Any time I hold forth like this on how Ron Paul's vote totals are evidently being suppressed, I have a fetish about making the following clear:

I don't agree with
Jane Fonda on 'Nam, Ward Churchill on 9/11, or Al Sadr on Iraq.  I don't channel Neville Chamberlain on Taiwan,  I'd never get 67% ratings from the ACLU & NEA.  Nor do I think Dennis Kucinich was a better candidate than Tom Tancredo, want to legalize dope and prostitution, oppose the marriage amendment, favor gays in the military, advocate a virtual fence, like drivers licenses for invaders, oppose punishing invader employers, or accept the idea of in-state tuition for them.  Plus my feelings on the border agent political imprisonments go far beyond simply thinking "a year is enough" punishment for having dared to do jobs well.  And, no, I don't reel off shopworn communist propaganda phrases to describe our kowtowing, teetering country ("imperialist") and our troops and arms industry which have been the only things keeping us free all these years ("military industrial complex"). 

There, I got it off my chest.  (I often say the Paul phenomenon is like meeting a hot woman, hitting it off with her and falling head over heels, then discovering "she's" a drag queen.)

The fact that Ron Paul's pronouncements indicate he differs diametrically from mine on the matters referenced above are why the 20-25% of conservative support he in reality enjoys would never have grown much larger.  And the fact that his positions on these issues are pretty much identical to those of B Hussein Obama mean they wouldn't help him much (in some hypothetical 3rd party bid) with libs, either (they'd generally much prefer Obama's complete hardcore socialist agenda over Paul's bizarre amalgam).

But, then again, Paul's also the only candidate (among those still getting substantial votes) who (in theory, at least) would get the US out of the UN  and the UN out of the US, stop the US-Canada-Mexico merger (and its ubiquitous manifestations), reject the devastating Law of the Seas Treaty, restore the 1st, 2nd, 5th, 9th, and 10th Amendments, allow domestic oil production, shut down the IRS (I know what you're thinking, but who trusts a Huckster?), preserve access to vitamins, minerals, and herbs, allow parents to opt their kids out of "mental health screening" (and mandatory drugging), put an end to "anchor baby" amnesty, end social programs for illegals, gut the welfare state, introduce a "personhood from conception" bill, or appoint Roy Moore types to the Supreme Court.

Certainly any establishment type gaming the countless eminently and demonstrably hackable Diebolds (or otherwise miscounting primary votes) wouldn't cotton to any of that.

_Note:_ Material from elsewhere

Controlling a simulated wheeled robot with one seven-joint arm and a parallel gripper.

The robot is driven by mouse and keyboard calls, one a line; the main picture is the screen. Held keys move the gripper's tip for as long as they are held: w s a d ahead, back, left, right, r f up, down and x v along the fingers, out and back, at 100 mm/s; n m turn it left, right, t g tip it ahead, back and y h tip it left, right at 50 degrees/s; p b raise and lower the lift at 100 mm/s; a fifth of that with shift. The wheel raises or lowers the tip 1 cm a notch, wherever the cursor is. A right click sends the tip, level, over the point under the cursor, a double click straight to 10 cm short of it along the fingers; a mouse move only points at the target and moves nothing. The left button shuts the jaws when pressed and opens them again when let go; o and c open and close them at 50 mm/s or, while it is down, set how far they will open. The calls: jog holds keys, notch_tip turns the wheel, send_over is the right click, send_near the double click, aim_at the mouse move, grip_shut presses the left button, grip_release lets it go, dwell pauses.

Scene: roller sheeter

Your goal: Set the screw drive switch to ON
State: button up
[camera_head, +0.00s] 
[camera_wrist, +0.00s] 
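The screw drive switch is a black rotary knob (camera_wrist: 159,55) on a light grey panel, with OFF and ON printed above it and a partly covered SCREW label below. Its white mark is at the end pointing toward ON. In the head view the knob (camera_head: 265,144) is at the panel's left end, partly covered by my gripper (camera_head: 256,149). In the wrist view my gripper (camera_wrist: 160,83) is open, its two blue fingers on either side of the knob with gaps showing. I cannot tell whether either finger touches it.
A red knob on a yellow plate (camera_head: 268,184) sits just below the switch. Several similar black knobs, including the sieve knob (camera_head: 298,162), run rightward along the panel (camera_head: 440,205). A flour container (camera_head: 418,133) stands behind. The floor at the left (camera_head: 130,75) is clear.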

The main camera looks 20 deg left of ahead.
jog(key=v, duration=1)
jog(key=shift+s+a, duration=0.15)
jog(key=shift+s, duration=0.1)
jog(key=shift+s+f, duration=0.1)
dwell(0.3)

The Save America Summit - which seeks to rally the various rightist 3rd parties (along with the countless disaffected conservatives in the GOP, and whatever similarly disgusted counterparts they may have among independents and Democrats) behind a single ticket (we have a pretty attractive pool of suggested names) in this urgent, and likely terminal, election cycle in America.

We'll need to get to the bottom of this possible election fraud issue (and intend to try), but an educated electorate will know that "McHillabama" consists of 3 dyed-in-the-wool socialists.  We're willing to wager that a plurality of Americans - in a 3-way race and a fairly administered election - wouldn't want to plunge America (already socialist in so many ways) into the nightmare of abject Marxism.

The end is in God's hands.  Meanwhile, we should not just sit on ours.